Dataset rows
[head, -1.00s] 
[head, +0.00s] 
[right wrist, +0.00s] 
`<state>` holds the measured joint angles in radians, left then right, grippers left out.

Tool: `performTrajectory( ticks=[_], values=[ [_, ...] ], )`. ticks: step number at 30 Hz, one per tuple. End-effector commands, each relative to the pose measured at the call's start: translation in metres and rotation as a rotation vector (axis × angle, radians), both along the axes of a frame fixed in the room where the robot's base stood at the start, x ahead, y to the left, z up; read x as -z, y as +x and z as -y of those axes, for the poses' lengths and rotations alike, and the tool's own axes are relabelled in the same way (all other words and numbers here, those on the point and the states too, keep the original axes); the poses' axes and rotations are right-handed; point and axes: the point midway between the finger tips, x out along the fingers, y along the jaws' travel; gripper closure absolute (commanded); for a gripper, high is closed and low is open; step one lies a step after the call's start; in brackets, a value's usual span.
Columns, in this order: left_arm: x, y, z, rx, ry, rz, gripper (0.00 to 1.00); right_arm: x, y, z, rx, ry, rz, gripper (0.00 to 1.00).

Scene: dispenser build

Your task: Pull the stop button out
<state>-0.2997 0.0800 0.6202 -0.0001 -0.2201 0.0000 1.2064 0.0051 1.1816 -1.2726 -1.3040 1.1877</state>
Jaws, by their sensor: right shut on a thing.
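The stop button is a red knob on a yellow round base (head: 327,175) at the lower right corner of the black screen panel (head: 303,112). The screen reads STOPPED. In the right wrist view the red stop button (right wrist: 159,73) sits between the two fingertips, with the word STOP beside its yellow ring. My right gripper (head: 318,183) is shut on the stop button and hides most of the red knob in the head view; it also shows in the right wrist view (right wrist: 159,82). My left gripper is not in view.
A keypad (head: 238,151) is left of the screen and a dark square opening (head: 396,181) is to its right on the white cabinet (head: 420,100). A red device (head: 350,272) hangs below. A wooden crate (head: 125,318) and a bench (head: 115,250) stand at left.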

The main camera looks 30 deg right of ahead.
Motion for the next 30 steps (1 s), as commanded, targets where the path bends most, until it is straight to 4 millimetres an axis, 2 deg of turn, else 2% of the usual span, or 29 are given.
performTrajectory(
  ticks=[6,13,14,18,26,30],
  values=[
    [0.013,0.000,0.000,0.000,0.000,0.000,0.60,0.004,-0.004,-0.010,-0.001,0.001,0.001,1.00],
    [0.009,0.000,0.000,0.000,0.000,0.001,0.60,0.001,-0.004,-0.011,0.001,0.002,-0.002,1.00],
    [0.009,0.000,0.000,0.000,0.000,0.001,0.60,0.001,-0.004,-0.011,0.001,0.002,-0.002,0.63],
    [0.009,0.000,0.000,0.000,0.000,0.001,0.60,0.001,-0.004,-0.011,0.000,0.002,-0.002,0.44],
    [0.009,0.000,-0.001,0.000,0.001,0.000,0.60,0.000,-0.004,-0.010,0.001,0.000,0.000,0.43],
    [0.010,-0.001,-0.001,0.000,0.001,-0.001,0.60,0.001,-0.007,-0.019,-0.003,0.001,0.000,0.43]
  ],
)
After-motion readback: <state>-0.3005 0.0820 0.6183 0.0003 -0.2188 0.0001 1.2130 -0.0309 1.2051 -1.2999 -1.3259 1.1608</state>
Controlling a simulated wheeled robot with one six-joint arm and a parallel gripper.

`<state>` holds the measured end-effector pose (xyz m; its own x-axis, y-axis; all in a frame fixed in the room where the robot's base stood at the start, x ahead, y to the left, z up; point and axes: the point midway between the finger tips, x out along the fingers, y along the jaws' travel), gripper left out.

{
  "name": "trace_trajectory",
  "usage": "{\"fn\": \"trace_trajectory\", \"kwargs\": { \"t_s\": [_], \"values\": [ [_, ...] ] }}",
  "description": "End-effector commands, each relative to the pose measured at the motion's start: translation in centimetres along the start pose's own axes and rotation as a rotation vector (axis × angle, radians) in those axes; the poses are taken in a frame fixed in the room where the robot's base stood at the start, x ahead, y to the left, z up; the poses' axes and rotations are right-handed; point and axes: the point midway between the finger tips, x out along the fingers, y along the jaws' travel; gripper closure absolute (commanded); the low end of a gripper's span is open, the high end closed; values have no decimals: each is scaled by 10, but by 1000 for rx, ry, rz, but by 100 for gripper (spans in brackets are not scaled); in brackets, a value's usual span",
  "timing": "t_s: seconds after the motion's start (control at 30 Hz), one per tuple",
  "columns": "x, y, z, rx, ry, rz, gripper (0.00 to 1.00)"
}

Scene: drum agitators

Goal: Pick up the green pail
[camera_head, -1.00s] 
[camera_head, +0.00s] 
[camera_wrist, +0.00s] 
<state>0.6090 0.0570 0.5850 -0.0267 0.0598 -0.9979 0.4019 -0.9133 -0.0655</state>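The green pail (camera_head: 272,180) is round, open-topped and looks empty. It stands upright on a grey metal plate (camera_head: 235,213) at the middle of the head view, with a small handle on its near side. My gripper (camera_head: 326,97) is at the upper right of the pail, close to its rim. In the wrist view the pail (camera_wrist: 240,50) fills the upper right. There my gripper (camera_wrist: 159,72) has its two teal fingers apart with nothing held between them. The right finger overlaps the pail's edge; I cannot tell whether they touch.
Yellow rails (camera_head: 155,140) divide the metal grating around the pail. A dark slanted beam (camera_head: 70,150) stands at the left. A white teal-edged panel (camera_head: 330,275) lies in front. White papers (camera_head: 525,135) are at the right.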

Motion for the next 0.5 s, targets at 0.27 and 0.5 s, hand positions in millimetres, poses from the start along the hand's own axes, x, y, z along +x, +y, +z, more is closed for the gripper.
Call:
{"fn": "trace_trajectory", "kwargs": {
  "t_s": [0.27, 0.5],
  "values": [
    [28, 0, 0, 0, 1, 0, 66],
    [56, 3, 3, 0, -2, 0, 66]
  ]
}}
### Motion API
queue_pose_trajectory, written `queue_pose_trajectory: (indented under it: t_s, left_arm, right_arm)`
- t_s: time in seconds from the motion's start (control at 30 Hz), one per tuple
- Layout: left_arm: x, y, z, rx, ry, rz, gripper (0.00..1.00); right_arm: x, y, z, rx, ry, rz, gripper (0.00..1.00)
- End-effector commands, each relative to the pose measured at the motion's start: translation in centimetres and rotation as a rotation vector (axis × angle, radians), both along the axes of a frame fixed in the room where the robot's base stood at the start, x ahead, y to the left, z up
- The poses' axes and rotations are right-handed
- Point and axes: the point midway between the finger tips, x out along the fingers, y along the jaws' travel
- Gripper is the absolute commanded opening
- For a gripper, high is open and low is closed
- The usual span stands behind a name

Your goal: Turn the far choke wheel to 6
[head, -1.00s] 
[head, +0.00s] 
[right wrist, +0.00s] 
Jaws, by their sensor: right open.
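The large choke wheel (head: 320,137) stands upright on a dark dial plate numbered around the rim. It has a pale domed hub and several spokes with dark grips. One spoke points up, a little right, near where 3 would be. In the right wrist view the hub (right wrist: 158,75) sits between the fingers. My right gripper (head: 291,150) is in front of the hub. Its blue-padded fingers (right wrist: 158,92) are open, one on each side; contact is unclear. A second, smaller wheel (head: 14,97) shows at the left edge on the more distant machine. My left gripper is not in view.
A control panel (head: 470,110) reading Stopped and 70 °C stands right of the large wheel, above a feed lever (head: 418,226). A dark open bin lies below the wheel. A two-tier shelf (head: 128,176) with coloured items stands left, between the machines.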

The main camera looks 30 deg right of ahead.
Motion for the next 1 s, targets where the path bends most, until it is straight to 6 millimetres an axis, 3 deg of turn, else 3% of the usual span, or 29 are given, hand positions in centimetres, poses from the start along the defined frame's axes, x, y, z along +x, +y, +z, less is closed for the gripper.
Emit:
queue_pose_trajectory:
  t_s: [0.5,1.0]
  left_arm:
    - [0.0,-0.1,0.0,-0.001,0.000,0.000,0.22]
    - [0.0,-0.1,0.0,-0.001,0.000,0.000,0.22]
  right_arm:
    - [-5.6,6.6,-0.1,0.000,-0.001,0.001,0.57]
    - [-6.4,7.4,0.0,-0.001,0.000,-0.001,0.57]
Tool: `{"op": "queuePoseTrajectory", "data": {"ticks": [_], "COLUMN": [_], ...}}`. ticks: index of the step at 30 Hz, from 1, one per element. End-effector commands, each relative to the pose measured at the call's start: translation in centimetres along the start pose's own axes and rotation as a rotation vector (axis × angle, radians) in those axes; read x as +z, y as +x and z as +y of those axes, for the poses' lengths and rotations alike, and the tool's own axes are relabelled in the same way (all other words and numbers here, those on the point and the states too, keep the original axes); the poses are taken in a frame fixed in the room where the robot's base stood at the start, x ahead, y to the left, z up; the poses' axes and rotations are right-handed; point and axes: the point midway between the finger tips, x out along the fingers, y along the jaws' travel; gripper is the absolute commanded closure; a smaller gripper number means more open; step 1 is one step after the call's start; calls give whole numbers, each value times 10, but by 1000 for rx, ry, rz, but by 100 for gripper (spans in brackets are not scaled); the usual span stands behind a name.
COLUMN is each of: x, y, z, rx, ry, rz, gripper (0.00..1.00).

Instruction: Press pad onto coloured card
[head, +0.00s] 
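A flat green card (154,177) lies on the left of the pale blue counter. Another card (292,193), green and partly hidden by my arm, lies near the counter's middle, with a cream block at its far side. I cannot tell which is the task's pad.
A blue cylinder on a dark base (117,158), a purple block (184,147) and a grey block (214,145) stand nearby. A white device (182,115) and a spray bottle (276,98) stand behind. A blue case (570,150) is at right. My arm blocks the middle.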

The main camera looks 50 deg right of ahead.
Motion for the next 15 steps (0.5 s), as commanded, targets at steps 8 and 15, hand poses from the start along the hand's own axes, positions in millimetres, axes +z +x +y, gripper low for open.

**To do**:
In the entries above, find the line containing "Instruction: Press pad onto coloured card". Set down that line and every line after it through the last one, exactly and alone.

**Response to the task**:
Instruction: Press pad onto coloured card
[head, +0.00s] 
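A flat green card (154,177) lies on the left of the pale blue counter. Another card (292,193), green and partly hidden by my arm, lies near the counter's middle, with a cream block at its far side. I cannot tell which is the task's pad.
A blue cylinder on a dark base (117,158), a purple block (184,147) and a grey block (214,145) stand nearby. A white device (182,115) and a spray bottle (276,98) stand behind. A blue case (570,150) is at right. My arm blocks the middle.

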The main camera looks 50 deg right of ahead.
Motion for the next 15 steps (0.5 s), as commanded, targets at steps 8 and 15, hand poses from the start along the hand's own axes, positions in millimetres, axes +z +x +y, gripper low for open.

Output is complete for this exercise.